Le Bureau a conclu son enquête et publié le rapport R98C0022 le 16 mai 2000.
Recommandation R00-03 (16 mai 2000)
La sécurité et l’efficacité de l’exploitation d’une compagnie ferroviaire sont tributaires en grande partie de communications précises et opportunes entre le contrôleur de la circulation ferroviaire (CCF) et d’autres personnes dont le travail peut avoir un effet sur l’exploitation des trains ou peut en dépendre. L’interprétation des règles existantes n’incite pas toujours à signaler rapidement au CCF, aux trains et aux autres personnes dans le secteur qu’un train est retardé et présente un risque pour la sécurité. La communication immédiate de renseignements sur le retard possible d’un train incite les autres personnes touchées à prendre rapidement les mesures voulues. Par conséquent, le Bureau a recommandé que :
Le ministère des Transports s’assure qu’on évalue si les règles actuelles du Règlement d’exploitation ferroviaire du Canada et les instructions actuelles des compagnies ferroviaires sont adéquates relativement au signalement immédiat des retards de trains à toutes les personnes intéressées lorsqu’il y a un risque pour la sécurité.

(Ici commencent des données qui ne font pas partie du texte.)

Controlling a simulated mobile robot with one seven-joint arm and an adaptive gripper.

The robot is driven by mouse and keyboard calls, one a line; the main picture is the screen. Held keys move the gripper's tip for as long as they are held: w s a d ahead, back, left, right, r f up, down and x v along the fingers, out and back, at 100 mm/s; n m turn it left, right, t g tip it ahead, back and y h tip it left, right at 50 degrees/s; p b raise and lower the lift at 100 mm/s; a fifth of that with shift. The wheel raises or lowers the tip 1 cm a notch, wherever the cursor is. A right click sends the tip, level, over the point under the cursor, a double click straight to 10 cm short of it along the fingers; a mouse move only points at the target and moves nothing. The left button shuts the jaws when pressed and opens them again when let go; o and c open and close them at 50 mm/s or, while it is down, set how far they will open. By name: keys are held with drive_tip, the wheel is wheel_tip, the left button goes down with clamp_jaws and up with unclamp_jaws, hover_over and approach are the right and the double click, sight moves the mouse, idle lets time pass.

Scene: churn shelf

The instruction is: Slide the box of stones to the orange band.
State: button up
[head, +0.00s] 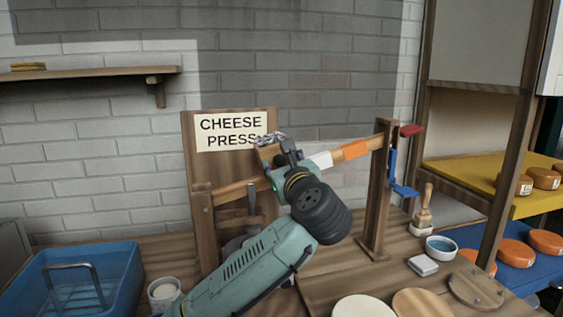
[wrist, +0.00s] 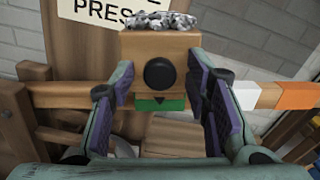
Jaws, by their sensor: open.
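The box of stones (wrist: 182,45) is a wooden block with a dark round knob and grey stones on top; it sits on the wooden beam. In the head view the box (head: 267,150) is partly hidden by my gripper (head: 281,158). A dark pointer on the box is over a green band (wrist: 172,105). The orange band (head: 350,150) is further right along the beam, past a white band (head: 320,160); it also shows in the wrist view (wrist: 298,95). My gripper (wrist: 160,75) is open, with purple-padded fingers either side of the box. I cannot tell whether they touch it.
The beam runs between a wooden post (head: 203,235) at left and an upright frame (head: 377,195) at right, with red and blue parts. The "CHEESE PRESS" board (head: 228,132) stands behind. A blue tub (head: 80,280), a bowl (head: 440,247) and boards are on the bench.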

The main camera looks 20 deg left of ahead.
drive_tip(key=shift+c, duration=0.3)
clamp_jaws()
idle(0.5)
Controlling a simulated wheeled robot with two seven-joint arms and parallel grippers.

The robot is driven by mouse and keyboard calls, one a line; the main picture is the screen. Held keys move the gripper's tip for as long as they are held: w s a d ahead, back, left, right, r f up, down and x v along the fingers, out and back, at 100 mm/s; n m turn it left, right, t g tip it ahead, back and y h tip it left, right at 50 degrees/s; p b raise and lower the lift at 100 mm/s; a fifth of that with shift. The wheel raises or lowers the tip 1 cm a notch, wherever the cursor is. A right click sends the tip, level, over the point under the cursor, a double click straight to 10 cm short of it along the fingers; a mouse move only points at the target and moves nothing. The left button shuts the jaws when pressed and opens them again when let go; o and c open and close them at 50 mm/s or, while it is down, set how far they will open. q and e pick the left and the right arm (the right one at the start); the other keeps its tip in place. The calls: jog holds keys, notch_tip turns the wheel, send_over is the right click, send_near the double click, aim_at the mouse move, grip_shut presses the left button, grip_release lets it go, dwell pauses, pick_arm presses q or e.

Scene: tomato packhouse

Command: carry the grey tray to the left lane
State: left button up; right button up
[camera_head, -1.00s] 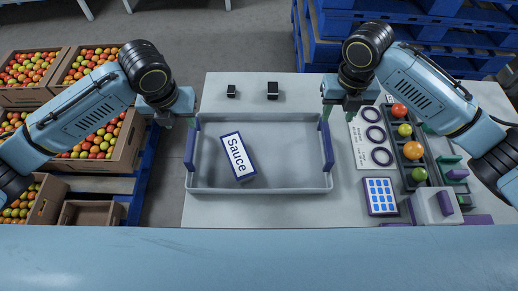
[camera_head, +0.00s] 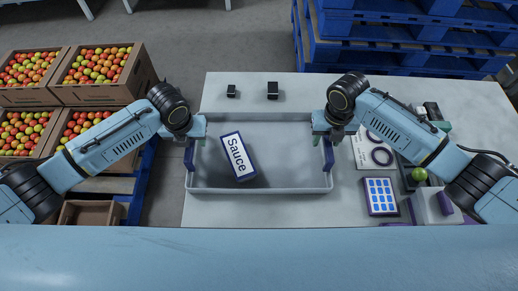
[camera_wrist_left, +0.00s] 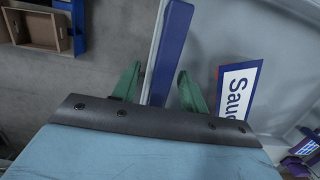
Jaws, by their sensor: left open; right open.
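The grey tray (camera_head: 285,188) lies on the pale table with a blue handle on each short side. A blue and white box marked Sauce (camera_head: 238,157) lies in the tray's left half. My left gripper (camera_head: 193,143) is open above the tray's left handle (camera_head: 189,156). In the left wrist view its green fingers (camera_wrist_left: 158,90) stand either side of the blue handle (camera_wrist_left: 170,50), with gaps. My right gripper (camera_head: 323,138) is open at the tray's right handle (camera_head: 328,155). The right fingertips are partly hidden.
Two small black blocks (camera_head: 272,90) stand behind the tray. A blue keypad (camera_head: 380,195), black rings (camera_head: 381,156) and a tomato holder lie to the right, partly under my right arm. Tomato crates (camera_head: 103,75) stand left of the table, with an empty wooden crate (camera_head: 90,212).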

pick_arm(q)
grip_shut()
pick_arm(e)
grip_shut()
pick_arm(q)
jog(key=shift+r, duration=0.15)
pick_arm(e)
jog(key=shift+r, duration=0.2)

Recommandation R00-03 du BST
Réponse de Transports Canada (3 août 2000)
Transports Canada accepte l’esprit de la recommandation. Transports Canada continue de travailler avec l’Association des chemins de fer du Canada (ACFC) afin de s’assurer que les exigences du Règlement d’exploitation ferroviaire du Canada (REF) fournissent le plus haut niveau de sécurité et de clarté à l’industrie ferroviaire. À cet égard, Transports Canada s’est assuré que l’ACFC et ses membres ont pris conscience de la recommandation du Bureau. De plus, Transports Canada a communiqué avec l’ACFC et a demandé un examen du libellé de la règle 85 du REF.

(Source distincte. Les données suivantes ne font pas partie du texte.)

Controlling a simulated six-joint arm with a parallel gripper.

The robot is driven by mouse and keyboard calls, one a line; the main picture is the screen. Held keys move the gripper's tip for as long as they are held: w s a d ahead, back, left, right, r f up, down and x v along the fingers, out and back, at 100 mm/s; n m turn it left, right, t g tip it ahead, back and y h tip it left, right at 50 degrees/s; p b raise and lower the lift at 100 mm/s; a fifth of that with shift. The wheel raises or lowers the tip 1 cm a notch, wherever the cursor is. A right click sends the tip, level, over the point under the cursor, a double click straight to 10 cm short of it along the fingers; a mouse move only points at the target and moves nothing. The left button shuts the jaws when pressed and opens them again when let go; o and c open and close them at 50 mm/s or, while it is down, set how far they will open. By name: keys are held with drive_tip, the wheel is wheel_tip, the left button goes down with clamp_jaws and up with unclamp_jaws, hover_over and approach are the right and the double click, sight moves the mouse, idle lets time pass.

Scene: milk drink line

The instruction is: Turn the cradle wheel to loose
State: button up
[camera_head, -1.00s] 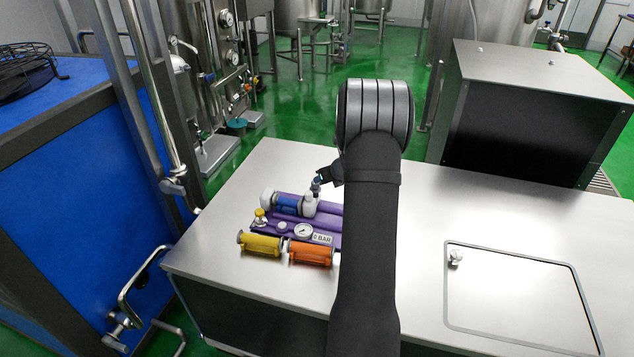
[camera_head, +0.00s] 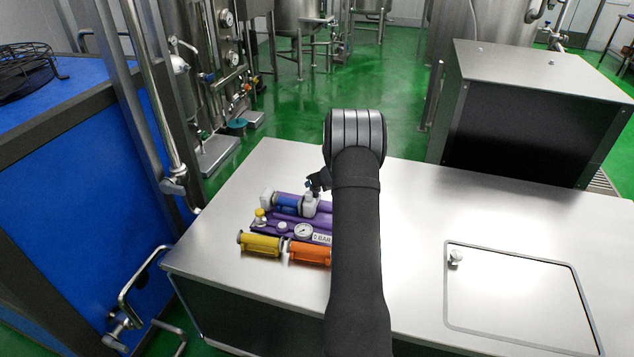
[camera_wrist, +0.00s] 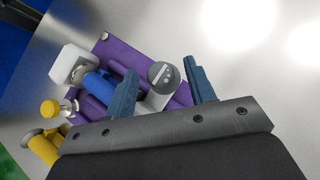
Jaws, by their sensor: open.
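A purple fixture (camera_head: 288,226) lies on the steel bench and holds a blue cylinder (camera_head: 288,203); the purple body also shows in the wrist view (camera_wrist: 120,58). At the right end of the blue cylinder is a white fitting with a round grey top carrying light marks, which looks like the cradle wheel (camera_wrist: 163,76). My gripper (camera_wrist: 160,69) is open, its two blue fingers on either side of the wheel. I cannot tell whether they touch it. In the head view my gripper (camera_head: 318,182) is small, close above the white fitting, partly hidden by my arm.
A yellow cylinder (camera_head: 261,244) and an orange cylinder (camera_head: 309,253) lie along the fixture's front, beside a gauge (camera_head: 303,231) and a yellow knob (camera_wrist: 49,108). The bench top (camera_head: 410,220) is clear to the right, up to a hatch (camera_head: 515,300). A steel box (camera_head: 540,110) stands behind.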

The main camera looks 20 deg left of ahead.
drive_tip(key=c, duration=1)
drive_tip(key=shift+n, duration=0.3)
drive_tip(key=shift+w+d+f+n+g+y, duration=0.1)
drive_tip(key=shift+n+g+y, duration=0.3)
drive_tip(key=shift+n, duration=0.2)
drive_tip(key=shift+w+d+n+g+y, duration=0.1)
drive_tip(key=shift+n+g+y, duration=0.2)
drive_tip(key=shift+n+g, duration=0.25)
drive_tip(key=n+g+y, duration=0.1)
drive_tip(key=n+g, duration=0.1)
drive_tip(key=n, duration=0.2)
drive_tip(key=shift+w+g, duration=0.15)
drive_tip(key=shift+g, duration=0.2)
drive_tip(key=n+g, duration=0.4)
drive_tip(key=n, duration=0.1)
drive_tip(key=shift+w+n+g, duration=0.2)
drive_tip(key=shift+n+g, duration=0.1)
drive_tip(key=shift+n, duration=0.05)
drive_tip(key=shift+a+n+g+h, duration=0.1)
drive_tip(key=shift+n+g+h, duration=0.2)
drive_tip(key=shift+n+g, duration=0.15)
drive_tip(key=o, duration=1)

La règle 85 sur le signalement des retards des trains déclare que :
« Le chef de train s’assurera que le CCF est informé rapidement de toute situation connue susceptible de retarder son train ou transfert. »Transports Canada affirme que le mot « rapidement » est interprété comme un avis immédiat.

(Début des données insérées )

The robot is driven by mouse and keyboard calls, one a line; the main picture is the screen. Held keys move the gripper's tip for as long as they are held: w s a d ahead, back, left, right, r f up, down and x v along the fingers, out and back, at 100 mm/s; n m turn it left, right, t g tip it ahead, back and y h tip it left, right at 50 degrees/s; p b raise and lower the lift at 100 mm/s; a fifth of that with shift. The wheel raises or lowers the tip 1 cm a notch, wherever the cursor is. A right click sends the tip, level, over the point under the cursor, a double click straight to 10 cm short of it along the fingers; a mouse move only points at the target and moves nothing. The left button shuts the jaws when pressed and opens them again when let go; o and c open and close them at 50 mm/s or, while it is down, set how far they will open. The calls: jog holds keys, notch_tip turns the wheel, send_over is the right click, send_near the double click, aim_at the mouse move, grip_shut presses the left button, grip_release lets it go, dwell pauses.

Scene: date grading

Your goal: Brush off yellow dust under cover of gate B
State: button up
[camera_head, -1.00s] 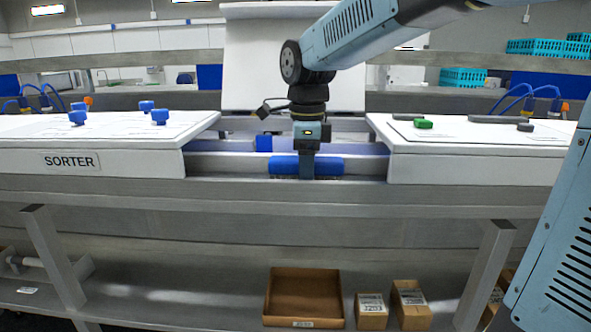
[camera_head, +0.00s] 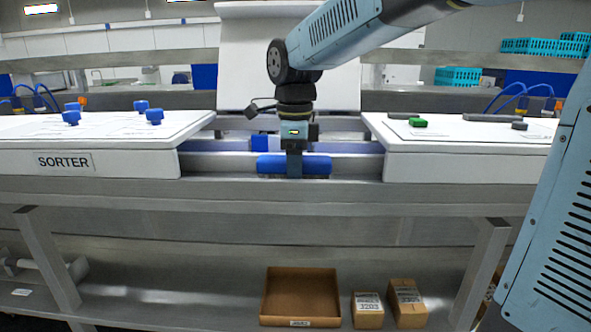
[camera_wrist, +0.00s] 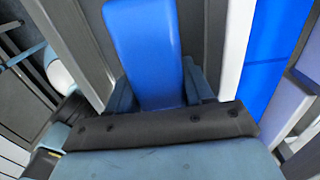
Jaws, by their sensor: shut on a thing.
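My gripper (camera_head: 294,166) is shut on a blue bar-shaped tool (camera_head: 318,165), which looks like the brush. It holds it level, low in the open bay between the sorter's two white tops. In the wrist view the blue tool (camera_wrist: 145,45) runs up from between the fingers. Its underside is hidden, so I cannot tell whether it touches the surface below. A white cover (camera_head: 335,65) stands raised behind the bay. No gate label and no yellow dust can be made out.
The left white top (camera_head: 120,165) bears the SORTER label and several blue knobs (camera_head: 154,117). The right top (camera_head: 450,168) carries a green piece (camera_head: 418,122) and dark handles. A smaller blue block (camera_head: 260,143) sits behind my gripper. A cardboard tray (camera_head: 300,321) lies on the shelf below.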

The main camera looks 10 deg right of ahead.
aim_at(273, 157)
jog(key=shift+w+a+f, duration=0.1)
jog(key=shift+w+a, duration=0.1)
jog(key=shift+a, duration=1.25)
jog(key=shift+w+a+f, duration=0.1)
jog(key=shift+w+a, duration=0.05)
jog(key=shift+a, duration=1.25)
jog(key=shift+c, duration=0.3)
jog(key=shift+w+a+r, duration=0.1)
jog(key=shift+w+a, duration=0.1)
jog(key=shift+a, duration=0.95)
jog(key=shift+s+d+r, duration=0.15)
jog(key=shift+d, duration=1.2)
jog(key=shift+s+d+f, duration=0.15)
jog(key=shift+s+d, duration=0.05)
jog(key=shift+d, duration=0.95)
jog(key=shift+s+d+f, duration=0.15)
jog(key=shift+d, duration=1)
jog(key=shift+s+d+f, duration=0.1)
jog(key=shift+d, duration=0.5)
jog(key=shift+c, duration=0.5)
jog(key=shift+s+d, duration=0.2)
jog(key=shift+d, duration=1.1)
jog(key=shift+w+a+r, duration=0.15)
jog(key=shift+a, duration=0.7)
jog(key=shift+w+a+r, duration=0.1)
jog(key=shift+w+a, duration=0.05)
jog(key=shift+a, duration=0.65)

Évaluation du Bureau (12 septembre 2000)
Transports Canada a informé le BST qu’il continue de travailler avec l’ACFC pour s’assurer que l’ACFC et ses membres prennent conscience de la recommandation du Bureau au sujet des règles et instructions actuelles des compagnies ferroviaires prescrivant le signalement immédiat des retards de trains à toutes les personnes intéressées lorsqu’il y a un risque pour la sécurité. Le ministère a écrit à l’ACFC pour demander une révision de la formulation des règles actuelles et de l’interprétation actuelle des exigences concernant le signalement des retards. Selon l’interprétation de Transports Canada, les règles exigent un signalement immédiat de tout retard de train.
Le BST n’a toutefois été informé d’aucune mesure de sécurité prise par l’industrie ferroviaire après que Transports Canada a exprimé son point de vue. Par conséquent, la réponse à la recommandation R00-03 est évaluée comme dénotant une intention satisfaisante.
Réévaluation du Bureau (juin 2003 et décembre 2003)
Transports Canada a demandé que l’équipe de révision des règles de l’ACFC révise la règle 85 du REF. Cependant, l’équipe de révision des règles ne s’est pas montrée disposée à modifier cette règle sans plus amples discussions. L’ACFC a soutenu que la règle 85 ne visait pas l’espacement ou le rapprochement des trains. Elle examinait par contre la possibilité de rédiger un nouveau livre de règlements et envisagerait de modifier la formulation de la règle 85. De plus, il a été souligné que comme cette règle touche plutôt l’administration que l’exploitation, elle pourrait être déplacée dans la section administrative du REF. Transports Canada considère que le dossier de cette recommandation reste en instance et renseignera le BST sur son évolution.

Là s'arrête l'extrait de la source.